【第480回】  変わること

今や豊かになったはずの日本だが、まだ豊かでなかった頃の日本にはなかったような問題が噴出しているように思う。私が子供の頃はもちろん、大学に通っていた時でさえ、腹いっぱい食べることが最大の希望であり喜びだった。大人になったら、腹いっぱい食べられるようになろう、腹いっぱい食べられればいい、と思っていた。私や同世代以上の人たちは、そのように生きてきたはずである。

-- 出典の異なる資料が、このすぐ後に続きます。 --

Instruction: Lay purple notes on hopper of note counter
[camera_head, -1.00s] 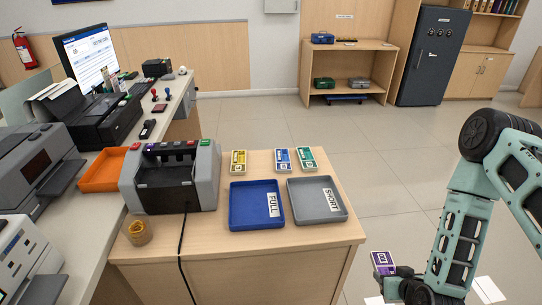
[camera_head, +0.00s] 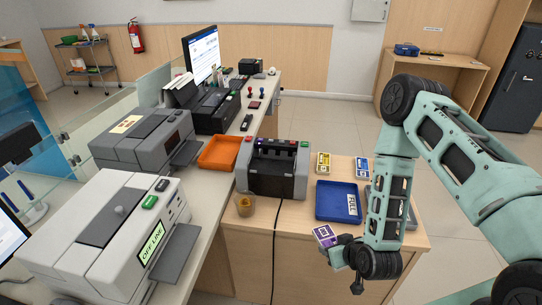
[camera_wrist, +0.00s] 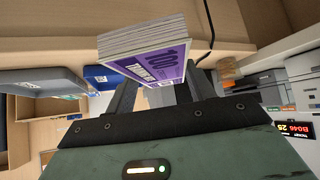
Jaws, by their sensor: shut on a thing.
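The purple notes (camera_head: 325,236) are a thick bundle held in my gripper (camera_head: 338,252), in front of the counter's near edge in the head view. In the wrist view the bundle (camera_wrist: 150,55) stands between the fingers of my gripper (camera_wrist: 160,95), purple face showing. The note counter (camera_head: 278,168) is a grey machine with a dark front and coloured buttons along its top, on the wooden counter behind and left of my gripper. My gripper is apart from the machine.
A blue tray marked FULL (camera_head: 336,201) sits right of the note counter; the grey tray is mostly hidden by my arm. Yellow (camera_head: 323,163) and blue (camera_head: 362,167) bundles lie behind. A black cable hangs down the counter front.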

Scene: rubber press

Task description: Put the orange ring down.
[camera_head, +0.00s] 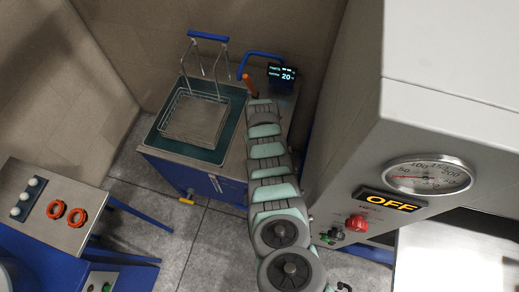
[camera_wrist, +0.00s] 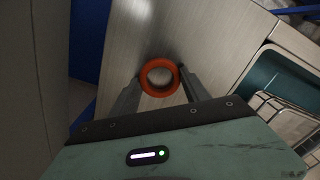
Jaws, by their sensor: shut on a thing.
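In the wrist view, an orange ring (camera_wrist: 146,78) sits between the two fingertips of my gripper (camera_wrist: 160,82). The fingers are shut on its sides, and its open hole faces the camera. A bare steel surface lies beyond it; I cannot tell how high the ring is above that surface. In the head view, a small orange piece (camera_head: 250,86) shows at the far end of my arm, beside the water tank's steel top. Two more orange rings (camera_head: 56,209) (camera_head: 77,217) lie on the steel table at the left.
A water tank (camera_head: 232,124) holds a wire basket (camera_head: 193,119) with a blue handle. Its small display (camera_head: 282,73) and a blue bent tube (camera_head: 262,54) are close to my arm's end. A press with a gauge (camera_head: 428,175) and an OFF sign stands right. White balls (camera_head: 25,196) lie left.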

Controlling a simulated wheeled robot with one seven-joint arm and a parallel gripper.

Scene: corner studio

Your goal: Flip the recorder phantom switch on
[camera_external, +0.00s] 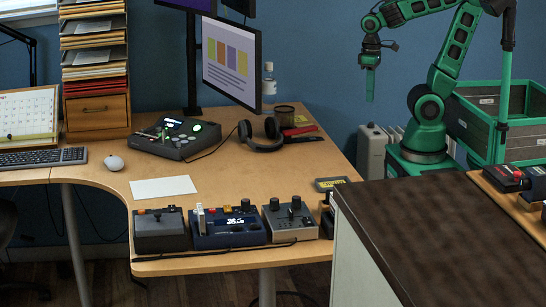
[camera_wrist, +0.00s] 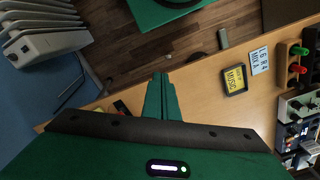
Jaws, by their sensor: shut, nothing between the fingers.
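My gripper (camera_external: 370,98) points down with its green fingers together, in the air between the desk and my base, with nothing held. In the wrist view its closed fingers (camera_wrist: 160,76) show above the desk edge and floor. A dark device with a small screen and a green-lit knob (camera_external: 176,138) lies at the back of the desk. A blue device with a lit display (camera_external: 228,228) stands in the front row. I cannot tell for sure which one is the recorder. No phantom switch can be made out. My gripper is well apart from both devices.
The wooden desk (camera_external: 230,167) also bears headphones (camera_external: 260,135), a grey pedal (camera_external: 290,218), a dark box (camera_external: 160,230) and a white sheet (camera_external: 163,188). A monitor (camera_external: 231,60) stands at the back. A brown-topped counter (camera_external: 450,235) fills the right foreground. A radiator (camera_wrist: 45,35) is near my base.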

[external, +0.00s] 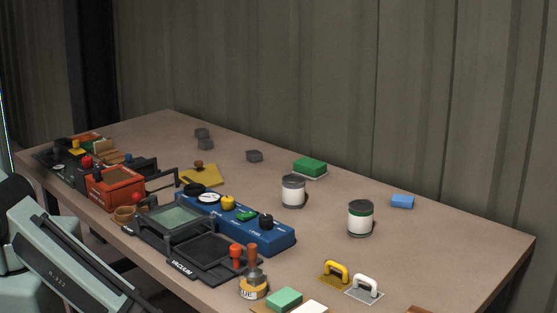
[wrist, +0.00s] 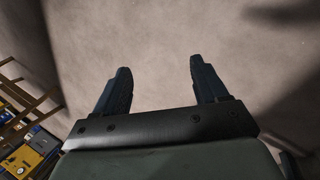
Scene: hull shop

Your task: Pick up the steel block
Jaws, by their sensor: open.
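Three small dark grey blocks lie toward the back of the table in the external view: one alone (external: 254,156), and two close together to its left, a nearer one (external: 206,144) and a farther one (external: 202,133). I cannot tell which of them is the steel block. My gripper (wrist: 160,66) is open and empty in the wrist view, with a bare, blurred surface beyond its fingers. No grey block shows there. The gripper is outside the external view, so its distance from the blocks cannot be told.
The brown table (external: 440,265) also holds a green block (external: 310,167), two cans (external: 293,191) (external: 360,218), a blue block (external: 402,201) and a yellow pad (external: 204,174). A blue control box (external: 270,237) and a red box (external: 114,188) line the near side. The back centre has free room.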

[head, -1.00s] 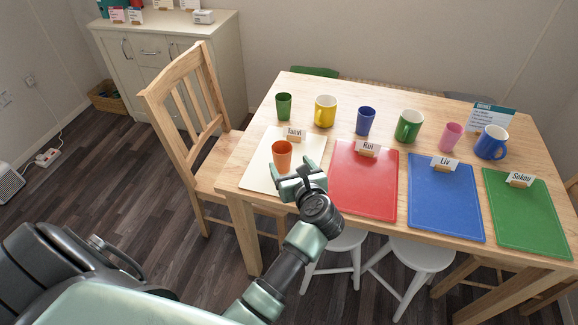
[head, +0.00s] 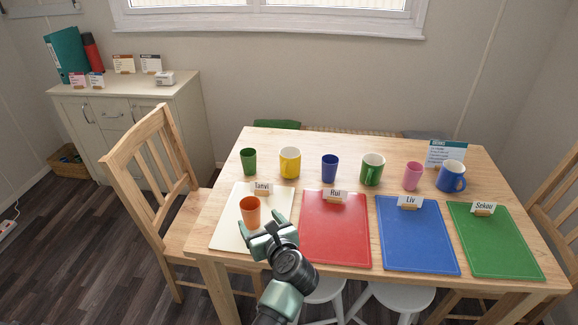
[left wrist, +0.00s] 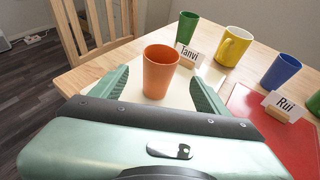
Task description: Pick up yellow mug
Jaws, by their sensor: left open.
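The yellow mug (head: 290,162) stands upright at the back of the table, between a green cup (head: 248,161) and a blue cup (head: 330,168). My left gripper (head: 260,226) is open at the near edge of the white mat. An orange cup (head: 250,211) stands upright on that mat, just ahead of the fingers. In the left wrist view the orange cup (left wrist: 161,71) shows between the open fingers (left wrist: 163,88); I cannot tell whether they touch it. My right gripper is not in view.
Tanvi's name card (head: 262,189) stands on the white mat (head: 228,226), between the orange cup and the yellow mug. Rui's card (head: 335,195) is on the red mat (head: 340,240). A green mug (head: 372,169) and other cups continue rightward. A wooden chair (head: 150,175) is at left.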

今の日本は飽食時代といわれるように、腹いっぱい食べることができるようになった。希望は満たされたわけであるが、それほど幸せのようにも見えない。みんな貧しかった時代とは違い、貧富の差ができたり、のんびり生活していたテンポが変わって、過酷な労働をするようになり、他人・他者・他国などとの競争が激しくなるなど、問題が出てきている。だが、なにかもっと根本的な問題があるように思える。それは、人としての本質的な問題である。

最近、特に気になるのは、夫婦や親子の不破や仲たがいである。また、そこまでの問題には至らなくても、夫婦や親子があまり仲良く、楽しく暮らしていないのではないかということである。貧しい時代のように、食べることに事欠くのなら、そのような問題も仕方ないだろうが、飽食をし、家や車や財産があるのに、仲良くやっていけない、というのである。仲良くやっていないとわかるのは、本人たちの話や、街を夫婦で歩く姿、レストランや喫茶店での無言の会話や態度でわかる。そして、それはまた、十分想像できることである。

なぜ夫婦や家庭の不破が起きるのを想像できるかというと、高齢者になったら変わらないし、変わろうとしないからである、と思うからである。若い頃は学校や会社に通ったりすると、黙っていても社会が変えてくれるのだが、そのような社会を離れると、社会は個人を変えてくれなくなる。

従って、高齢者が変わるためには、自助努力をしなければならないことになる。つまり、新しい発見をしたり、新しいことに挑戦したり、やりたい事を毎日深く掘り下げていったりすることである。社会のおかげで変わっていく子供や若者は、変わらない高齢者を評価しなかったり、軽視するのではないだろうか。

人が不満を感じる第一は、自分が変われないことである。無意識では変わろうとしているのだが、実際にはその努力をしていないので、己の変わらないことに対し、そして己が変わろうとしないことに対して、己自身不満を持つのだと思う。

次に、相手が変わらないのも、不満であるはずである。ずーっと変わらないのであれば、これからも変わることがないだろうし、このまま続くと思うと楽しみがなくなり、相手に落胆や不満を持つようになるのである。

なぜ変わらないのが駄目なのかというと、答えは合気道の教えにある。つまり、宇宙は138億年前から宇宙楽園建設完成に向けて生成化育をしているわけだから、宇宙に存在しているものが止まってしまうということは、宇宙の生成化育に反することになるからである。

今も103歳で活躍されている美術家の篠田桃紅は、長年生きてこられたが、毎日、違わなければならないし、そのために、今日の作品は昨日のものと違わなければならないと、次のようにいわれている。「生きている限り、前とは別のものができる。昨日と今日は違うんですから」。

そして、毎日毎日が違うから、どんどん新しいものができてくるので、「歳をとることは、クリエイトすること」であるといわれている。

ただ、決して完璧な作品はできないし、従って自分の人生を完成することもできないのだから、「生きているかぎり人生は未完」といわれている。これは、ロマンである。だから、彼女は長生きされているのだともいえよう。

大事なことは、自分を変えることである。今日の自分が昨日と変わっていれば、明日はまた変わる。100歳になったらどう変わるか、楽しみではないか。自分が変わっていけば、他のことにはあまりこだわらなくなる。力や物などの物質文明よりも、目に見えない心の精神文明に興味が移っていくはずである。

合気道の教えである魄を土台にし、魂を表に出し、魂が魄を導く社会をつくるためには、まず、合気道の稽古同様、自分を変えていくことではないか、と考える。